═════ DATA PROVIDED ═════
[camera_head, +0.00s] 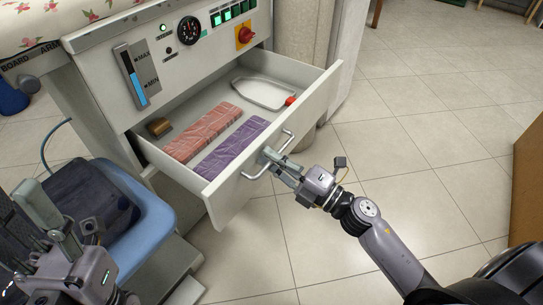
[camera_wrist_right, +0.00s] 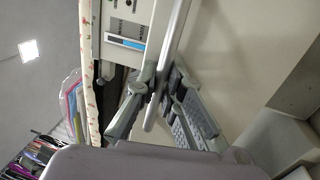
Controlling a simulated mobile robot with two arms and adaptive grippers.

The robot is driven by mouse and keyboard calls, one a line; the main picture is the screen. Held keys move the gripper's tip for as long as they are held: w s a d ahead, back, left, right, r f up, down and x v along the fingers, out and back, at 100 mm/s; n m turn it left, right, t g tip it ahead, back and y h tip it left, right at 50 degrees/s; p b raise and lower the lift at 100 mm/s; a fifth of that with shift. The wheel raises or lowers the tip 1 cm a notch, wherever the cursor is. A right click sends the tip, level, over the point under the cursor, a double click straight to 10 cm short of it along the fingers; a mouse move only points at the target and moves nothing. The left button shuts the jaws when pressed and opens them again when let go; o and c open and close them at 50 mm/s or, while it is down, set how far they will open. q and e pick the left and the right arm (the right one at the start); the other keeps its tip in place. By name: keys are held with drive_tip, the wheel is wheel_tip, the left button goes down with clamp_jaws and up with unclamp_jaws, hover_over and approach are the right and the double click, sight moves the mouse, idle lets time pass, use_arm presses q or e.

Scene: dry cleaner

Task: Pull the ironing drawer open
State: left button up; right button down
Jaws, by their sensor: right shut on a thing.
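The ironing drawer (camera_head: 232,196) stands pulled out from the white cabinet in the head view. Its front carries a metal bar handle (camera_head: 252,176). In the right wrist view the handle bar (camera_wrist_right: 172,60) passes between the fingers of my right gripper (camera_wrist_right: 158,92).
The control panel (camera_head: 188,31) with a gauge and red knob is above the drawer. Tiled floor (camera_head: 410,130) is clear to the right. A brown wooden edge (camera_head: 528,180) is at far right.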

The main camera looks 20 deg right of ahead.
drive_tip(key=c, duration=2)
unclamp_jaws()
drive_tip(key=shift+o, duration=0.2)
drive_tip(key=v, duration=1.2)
═════
* _TASK DETAILS_:
Write out the data precisely as given, excluding the pictures.

* _SOLUTION_:
[camera_head, +0.00s] 
[camera_wrist_right, +0.00s] 
Controlling a simulated mobile robot with two arms and adaptive grippers.

The robot is driven by mouse and keyboard calls, one a line; the main picture is the screen. Held keys move the gripper's tip for as long as they are held: w s a d ahead, back, left, right, r f up, down and x v along the fingers, out and back, at 100 mm/s; n m turn it left, right, t g tip it ahead, back and y h tip it left, right at 50 degrees/s; p b raise and lower the lift at 100 mm/s; a fifth of that with shift. The wheel raises or lowers the tip 1 cm a notch, wherever the cursor is. A right click sends the tip, level, over the point under the cursor, a double click straight to 10 cm short of it along the fingers; a mouse move only points at the target and moves nothing. The left button shuts the jaws when pressed and opens them again when let go; o and c open and close them at 50 mm/s or, while it is down, set how far they will open. q and e pick the left and the right arm (the right one at the start); the other keeps its tip in place. By name: keys are held with drive_tip, the wheel is wheel_tip, the left button goes down with clamp_jaws and up with unclamp_jaws, hover_over and approach are the right and the double click, sight moves the mouse, idle lets time pass, use_arm presses q or e.

Scene: dry cleaner

Task: Pull the ironing drawer open
State: left button up; right button down
Jaws, by their sensor: right shut on a thing.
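The ironing drawer (camera_head: 232,196) stands pulled out from the white cabinet in the head view. Its front carries a metal bar handle (camera_head: 252,176). In the right wrist view the handle bar (camera_wrist_right: 172,60) passes between the fingers of my right gripper (camera_wrist_right: 158,92).
The control panel (camera_head: 188,31) with a gauge and red knob is above the drawer. Tiled floor (camera_head: 410,130) is clear to the right. A brown wooden edge (camera_head: 528,180) is at far right.

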The main camera looks 20 deg right of ahead.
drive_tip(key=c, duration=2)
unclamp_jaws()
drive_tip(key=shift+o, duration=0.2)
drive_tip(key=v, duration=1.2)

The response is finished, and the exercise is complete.